— Begin —

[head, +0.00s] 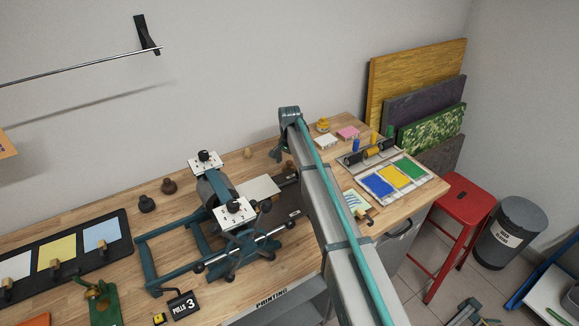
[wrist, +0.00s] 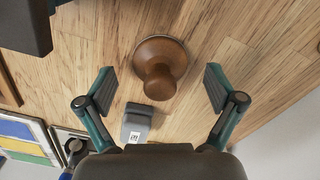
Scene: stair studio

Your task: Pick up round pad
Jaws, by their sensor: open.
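The round pad (wrist: 176,50) is a brown wooden disc with an upright knob, standing on the wooden bench top. In the wrist view it lies between and slightly ahead of my open gripper fingers (wrist: 160,88), with a gap on both sides and no visible contact. In the head view my gripper (head: 277,152) is over the bench near the back wall. A small brown shape (head: 290,164) just beside it is probably the pad, partly hidden by my arm.
A grey block with a white label (wrist: 137,122) stands close to the pad. A press (head: 215,190) with handles is to the left. Colour trays (head: 382,185), a roller rack and small pots are to the right. A dark part (wrist: 22,22) fills the wrist view's upper left corner.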

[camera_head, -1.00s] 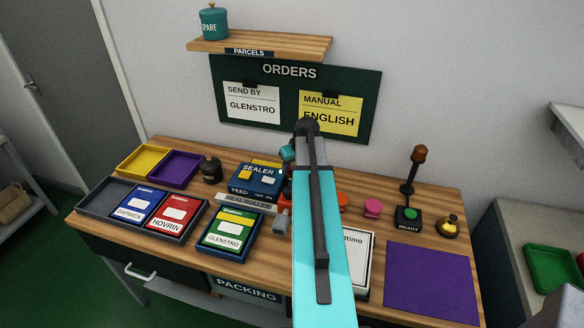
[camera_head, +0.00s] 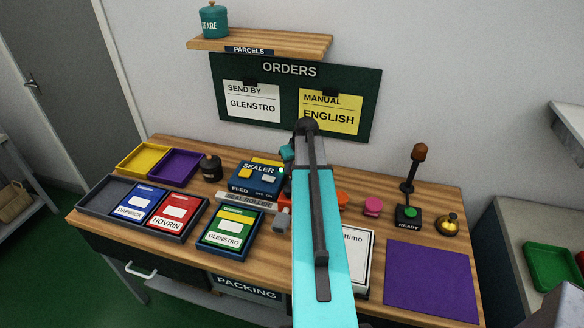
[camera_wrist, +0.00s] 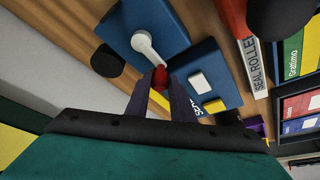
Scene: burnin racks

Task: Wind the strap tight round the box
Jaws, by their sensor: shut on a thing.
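My gripper (camera_wrist: 163,92) is shut on the red knob (camera_wrist: 160,78) of a white crank arm (camera_wrist: 146,45) in the wrist view. The crank is on a blue housing (camera_wrist: 172,22) beside the blue sealer (camera_wrist: 208,85). In the head view the sealer (camera_head: 257,178) stands at the back middle of the bench, and my arm hides the crank and most of my gripper. A green box labelled GLENSTRO (camera_head: 226,229) lies flat in a blue tray in front of the seal roller (camera_head: 245,201). I cannot make out a strap in either view.
A grey tray (camera_head: 105,198) holds blue and red boxes at the left. Yellow (camera_head: 143,158) and purple trays stand behind. A purple mat (camera_head: 430,275), a green ready button (camera_head: 408,212) and a brass bell (camera_head: 447,224) are at the right. A dark cylinder (camera_wrist: 106,60) stands near the crank.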

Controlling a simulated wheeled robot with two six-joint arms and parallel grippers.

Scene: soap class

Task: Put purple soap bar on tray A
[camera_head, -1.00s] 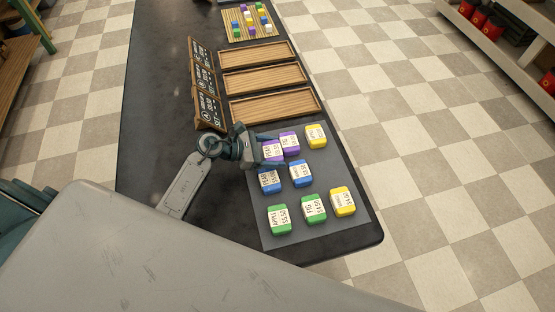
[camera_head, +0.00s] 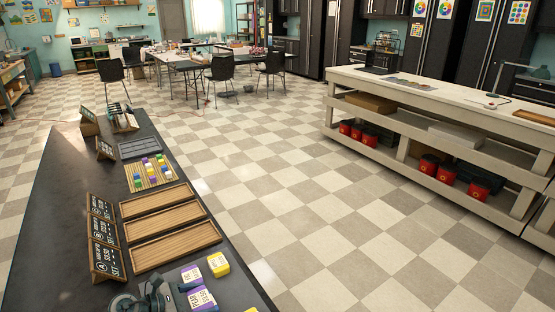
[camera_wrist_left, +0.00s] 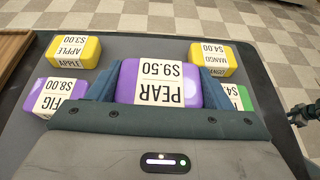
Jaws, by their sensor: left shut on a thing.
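My left gripper (camera_head: 168,298) is at the bottom edge of the head view, partly cut off. It is shut on a purple soap bar labelled PEAR (camera_wrist_left: 160,82), with a finger on each side. I cannot tell whether this bar is off the mat. A second purple bar, labelled FIG (camera_wrist_left: 50,94), lies beside it; it also shows in the head view (camera_head: 191,274). Three wooden trays lie farther along the counter. The nearest, tray A (camera_head: 176,247), stands beside the sign marked A (camera_head: 106,262) and is empty.
Yellow bars labelled APPLE (camera_wrist_left: 75,51) and MANGO (camera_wrist_left: 211,60) and a green bar (camera_wrist_left: 243,97) lie around the held bar. The two farther trays (camera_head: 168,219) are empty. Signs line the trays' left side.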

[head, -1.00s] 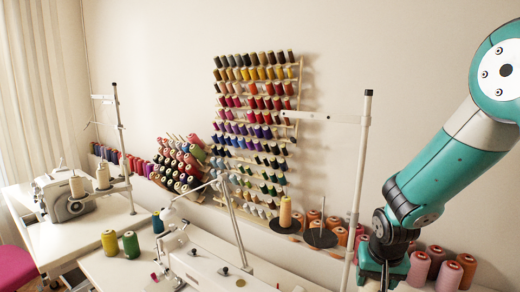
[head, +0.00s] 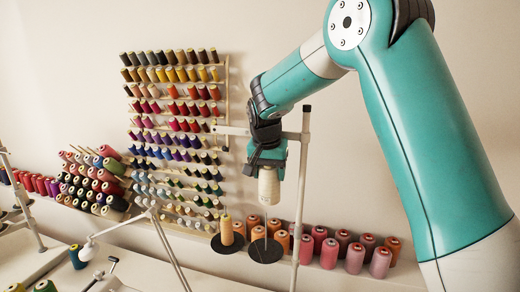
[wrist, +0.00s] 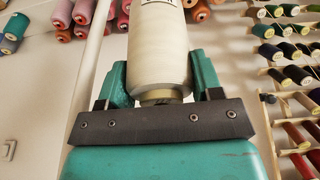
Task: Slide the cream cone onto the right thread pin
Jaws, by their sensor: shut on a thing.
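My gripper (head: 266,160) is shut on the cream cone (head: 269,188) and holds it upright by its top end. In the wrist view the cream cone (wrist: 160,45) sits between the two teal fingers of my gripper (wrist: 160,90). In the head view the cone hangs above the right dark round plate (head: 266,254), with a gap between them.
A white thread-stand pole (head: 301,200) with a crossbar rises just right of the held cone. Pink and orange cones (head: 330,253) line the wall behind. A rack of coloured spools (head: 175,130) hangs at left. A thin sewing-machine stand (head: 170,250) stands in front.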

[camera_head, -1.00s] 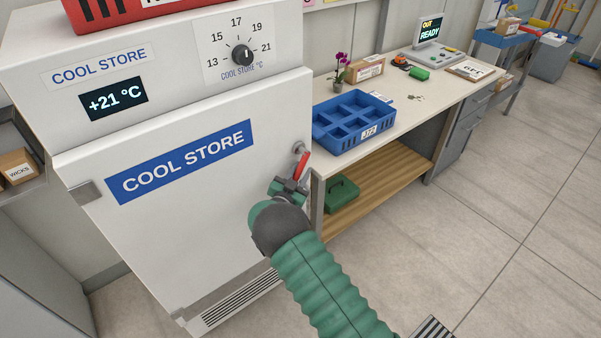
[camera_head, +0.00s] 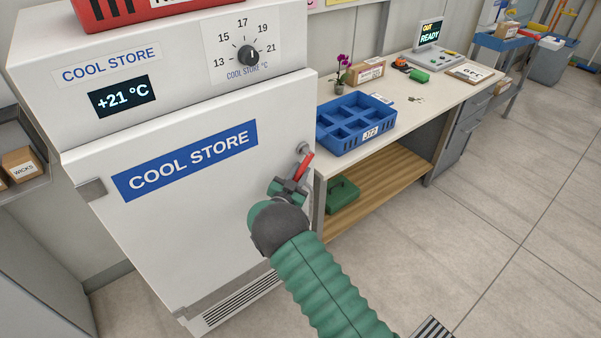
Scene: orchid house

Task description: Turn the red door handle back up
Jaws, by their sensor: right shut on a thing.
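The red door handle (camera_head: 306,162) is on the right edge of the white cool store door (camera_head: 190,225). It hangs slanting down and to the left from its grey pivot (camera_head: 303,148). My right gripper (camera_head: 295,184) is shut on the lower part of the handle, and its jaws hide that end. The door looks closed against the cabinet. The display (camera_head: 122,96) above the door reads +21 °C. The dial (camera_head: 249,55) beside it points near 21 or upward; I cannot tell exactly. My left gripper is not in view.
A workbench (camera_head: 440,98) stands right of the cool store, with a blue compartment tray (camera_head: 372,145) near the handle. A green case (camera_head: 341,193) sits on its lower shelf. A red crate (camera_head: 95,14) is on top of the cabinet.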

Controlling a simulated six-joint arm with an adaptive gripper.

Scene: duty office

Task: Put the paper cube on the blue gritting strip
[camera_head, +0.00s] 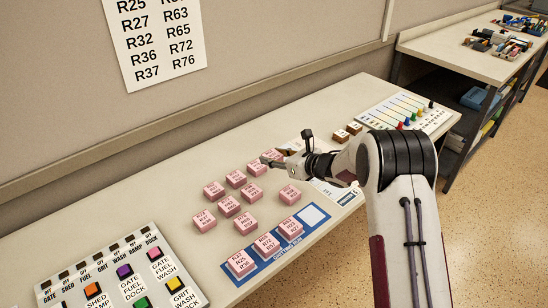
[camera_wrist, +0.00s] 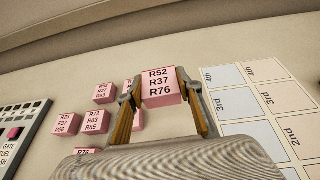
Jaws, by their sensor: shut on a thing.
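A pink paper cube marked R52 R37 R76 (camera_wrist: 160,88) is between the two fingers of my gripper (camera_wrist: 162,100) in the wrist view. My gripper is shut on it; whether it touches the table is unclear. In the head view my gripper (camera_head: 268,160) is at the back of the group of pink cubes, behind the blue gritting strip. The strip (camera_head: 256,279) lies near the table's front edge. Three pink cubes stand on it, such as the middle one (camera_head: 266,246). The white space (camera_head: 312,214) at its right end is bare.
Several loose pink cubes (camera_head: 229,206) stand close together left of and below my gripper. A button panel (camera_head: 122,268) is at the front left. Small brown blocks (camera_head: 341,135) and a board with coloured pegs (camera_head: 385,115) are at right. A printed sheet (camera_wrist: 240,103) lies beside my gripper.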

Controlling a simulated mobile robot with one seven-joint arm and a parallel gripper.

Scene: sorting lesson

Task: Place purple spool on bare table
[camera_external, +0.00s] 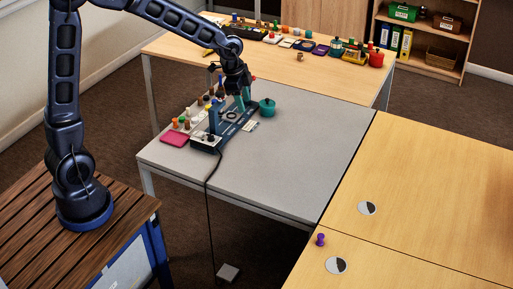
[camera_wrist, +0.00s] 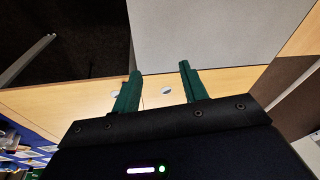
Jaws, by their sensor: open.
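A small purple spool (camera_external: 320,240) stands upright on the bare light-wood table (camera_external: 440,190) at the lower right of the external view, close to a round black-and-white marker (camera_external: 336,265). My gripper (camera_external: 243,103) is far from it, over the grey table (camera_external: 275,165) at the sewing-machine-like device (camera_external: 228,130). In the wrist view my gripper (camera_wrist: 158,82) shows two green fingers spread apart, with nothing between them. I cannot make out the purple spool in the wrist view.
Several spools and a pink pad (camera_external: 174,140) crowd the device's left side. A teal pot (camera_external: 267,107) stands at its right. A black cable (camera_external: 207,200) hangs off the grey table. A second round marker (camera_external: 367,208) lies on the light-wood table, which is otherwise mostly clear.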

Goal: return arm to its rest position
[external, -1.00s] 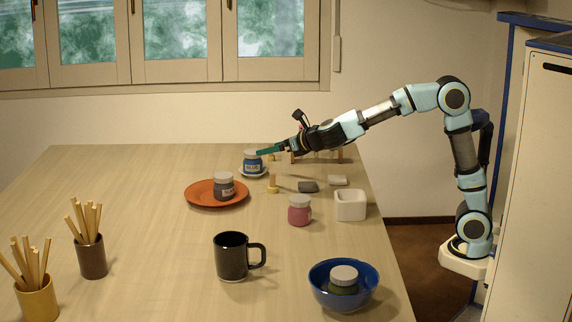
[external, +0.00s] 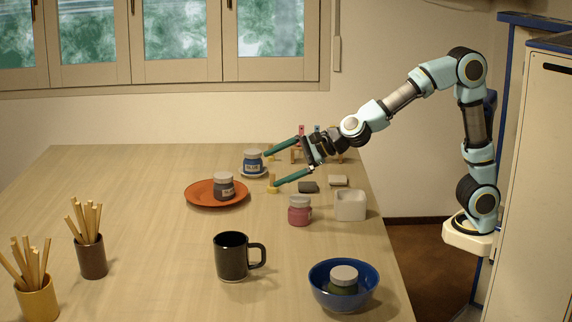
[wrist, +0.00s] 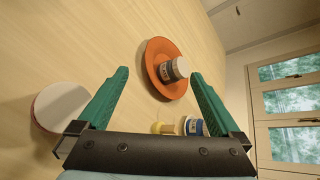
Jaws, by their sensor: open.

— End —

WRITTEN INSTRUCTION:
Find the lines containing "Controlling" and list every one of them.

WRITTEN RESPONSE:
Controlling a simulated wheeled robot with two six-joint arms and parallel grippers.
Controlling a simulated six-joint arm with an adaptive gripper.
Controlling a simulated mobile robot with one seven-joint arm and a parallel gripper.

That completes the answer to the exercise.